Robot episode data:
--------------------
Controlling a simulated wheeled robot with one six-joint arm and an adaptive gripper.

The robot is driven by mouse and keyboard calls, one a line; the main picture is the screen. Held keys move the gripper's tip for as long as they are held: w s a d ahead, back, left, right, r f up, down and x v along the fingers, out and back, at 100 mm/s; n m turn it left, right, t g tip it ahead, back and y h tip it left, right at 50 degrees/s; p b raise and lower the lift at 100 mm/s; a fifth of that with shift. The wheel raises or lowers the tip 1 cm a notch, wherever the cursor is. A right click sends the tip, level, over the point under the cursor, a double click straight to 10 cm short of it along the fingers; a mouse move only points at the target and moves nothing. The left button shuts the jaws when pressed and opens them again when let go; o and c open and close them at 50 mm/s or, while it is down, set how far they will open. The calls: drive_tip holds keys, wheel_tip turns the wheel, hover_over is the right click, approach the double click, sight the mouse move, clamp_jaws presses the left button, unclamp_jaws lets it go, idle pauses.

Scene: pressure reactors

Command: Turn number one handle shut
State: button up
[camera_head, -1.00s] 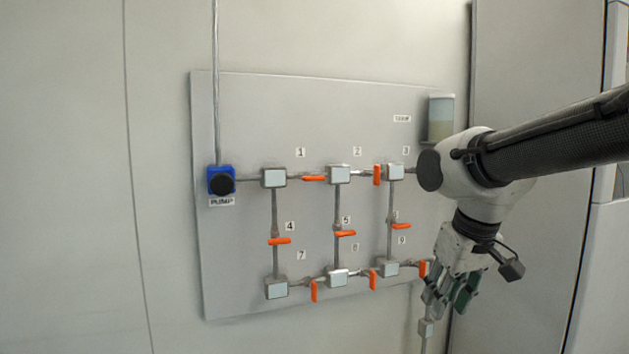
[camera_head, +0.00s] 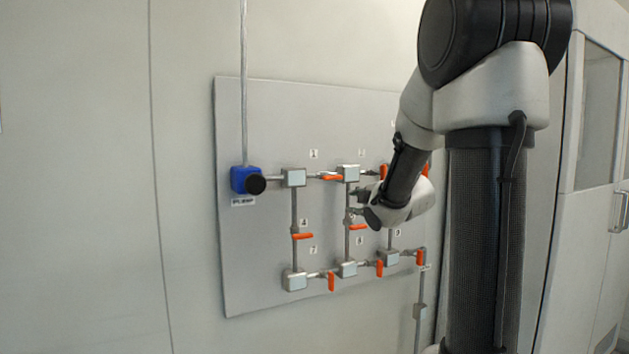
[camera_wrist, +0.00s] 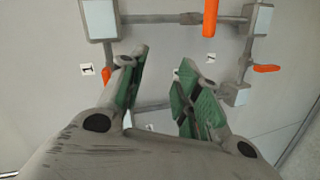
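The number one handle (camera_head: 331,177) is an orange lever on the top pipe, below the label 1 (camera_head: 313,154). It lies level, in line with its pipe. My gripper (camera_head: 358,205) is in front of the panel, right of and lower than this handle, and apart from it; my arm partly hides it. In the wrist view my gripper (camera_wrist: 160,75) is open, with nothing between its green-padded fingers. An upright orange handle (camera_wrist: 210,18) shows beyond the fingertips; I cannot tell its number.
The grey panel (camera_head: 255,285) carries pipes, pale square boxes and several other orange handles. A blue pump unit (camera_head: 240,179) with a black knob sits at its left. My arm covers the panel's right part. The wall left of the panel is clear.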

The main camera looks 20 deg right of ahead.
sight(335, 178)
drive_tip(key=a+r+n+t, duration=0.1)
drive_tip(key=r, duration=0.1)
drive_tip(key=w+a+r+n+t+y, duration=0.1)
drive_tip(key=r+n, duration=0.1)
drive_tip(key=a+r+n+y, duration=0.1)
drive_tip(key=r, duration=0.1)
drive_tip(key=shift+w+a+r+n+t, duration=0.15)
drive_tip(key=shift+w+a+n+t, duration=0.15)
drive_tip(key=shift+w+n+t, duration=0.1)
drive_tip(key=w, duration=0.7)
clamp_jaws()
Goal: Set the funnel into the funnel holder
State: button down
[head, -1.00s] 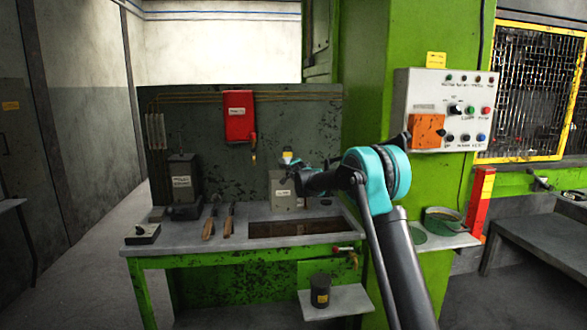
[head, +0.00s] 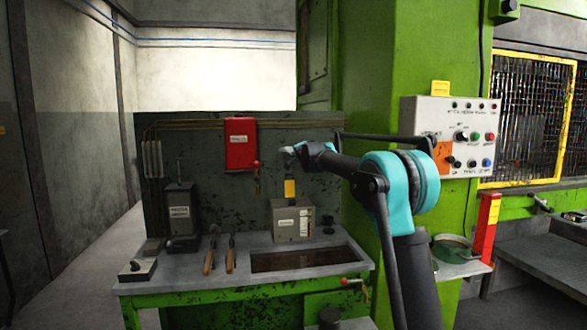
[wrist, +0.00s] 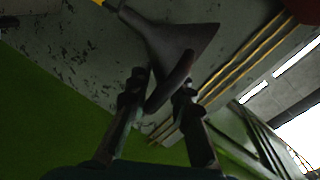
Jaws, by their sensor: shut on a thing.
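My gripper (wrist: 160,88) is shut on the dark grey funnel (wrist: 180,42), whose wide body extends beyond the fingertips in the wrist view. A narrow part of it lies between the fingers. In the head view my gripper (head: 297,150) is raised in front of the dark back panel, above the grey labelled box in the picture. The funnel is too small there to make out its shape. I cannot clearly identify the funnel holder in either view.
The green workbench (head: 215,268) carries the grey box (head: 292,222), a dark canister (head: 182,215), two wooden-handled tools (head: 219,262) and a sunken tray (head: 305,260). A red box (head: 240,145) hangs on the panel. The control panel (head: 463,135) is at right.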

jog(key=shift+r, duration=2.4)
--------------------
▸ **What needs to be done**
Quote every line of the records above exactly; no picture is to be copied.

▸ **Result of the exercise**
Controlling a simulated wheeled robot with one six-joint arm and an adaptive gripper.

The robot is driven by mouse and keyboard calls, one a line; the main picture is the screen. Held keys move the gripper's tip for as long as they are held: w s a d ahead, back, left, right, r f up, down and x v along the fingers, out and back, at 100 mm/s; n m turn it left, right, t g tip it ahead, back and y h tip it left, right at 50 degrees/s; p b raise and lower the lift at 100 mm/s; a fifth of that with shift. The wheel raises or lowers the tip 1 cm a notch, wherever the cursor is. A right click sends the tip, level, over the point under the cursor, a double click straight to 10 cm short of it along the fingers; a mouse move only points at the target and moves nothing. The left button shuts the jaws when pressed and opens them again when let go; o and c open and close them at 50 mm/s or, while it is down, set how far they will open. The calls: drive_tip holds keys, wheel_tip turns the wheel, hover_over is the right click, approach the double click, sight the mouse move, clamp_jaws presses the left button, unclamp_jaws lets it go, idle pauses.

Scene: pressure reactors

Command: Turn number one handle shut
State: button up
[camera_head, -1.00s] 
[camera_head, +0.00s] 
[camera_wrist, +0.00s] 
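The number one handle (camera_head: 331,177) is an orange lever on the top pipe, below the label 1 (camera_head: 313,154). It lies level, in line with its pipe. My gripper (camera_head: 358,205) is in front of the panel, right of and lower than this handle, and apart from it; my arm partly hides it. In the wrist view my gripper (camera_wrist: 160,75) is open, with nothing between its green-padded fingers. An upright orange handle (camera_wrist: 210,18) shows beyond the fingertips; I cannot tell its number.
The grey panel (camera_head: 255,285) carries pipes, pale square boxes and several other orange handles. A blue pump unit (camera_head: 240,179) with a black knob sits at its left. My arm covers the panel's right part. The wall left of the panel is clear.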

The main camera looks 20 deg right of ahead.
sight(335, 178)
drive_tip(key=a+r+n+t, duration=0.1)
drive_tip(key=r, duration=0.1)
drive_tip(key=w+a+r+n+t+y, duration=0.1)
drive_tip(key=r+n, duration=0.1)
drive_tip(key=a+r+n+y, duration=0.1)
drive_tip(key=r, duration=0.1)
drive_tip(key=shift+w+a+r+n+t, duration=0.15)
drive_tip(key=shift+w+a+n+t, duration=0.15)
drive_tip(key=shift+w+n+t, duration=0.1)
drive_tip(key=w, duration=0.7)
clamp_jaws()
Goal: Set the funnel into the funnel holder
State: button down
[head, -1.00s] 
[head, +0.00s] 
[wrist, +0.00s] 
Jaws, by their sensor: shut on a thing.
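My gripper (wrist: 160,88) is shut on the dark grey funnel (wrist: 180,42), whose wide body extends beyond the fingertips in the wrist view. A narrow part of it lies between the fingers. In the head view my gripper (head: 297,150) is raised in front of the dark back panel, above the grey labelled box in the picture. The funnel is too small there to make out its shape. I cannot clearly identify the funnel holder in either view.
The green workbench (head: 215,268) carries the grey box (head: 292,222), a dark canister (head: 182,215), two wooden-handled tools (head: 219,262) and a sunken tray (head: 305,260). A red box (head: 240,145) hangs on the panel. The control panel (head: 463,135) is at right.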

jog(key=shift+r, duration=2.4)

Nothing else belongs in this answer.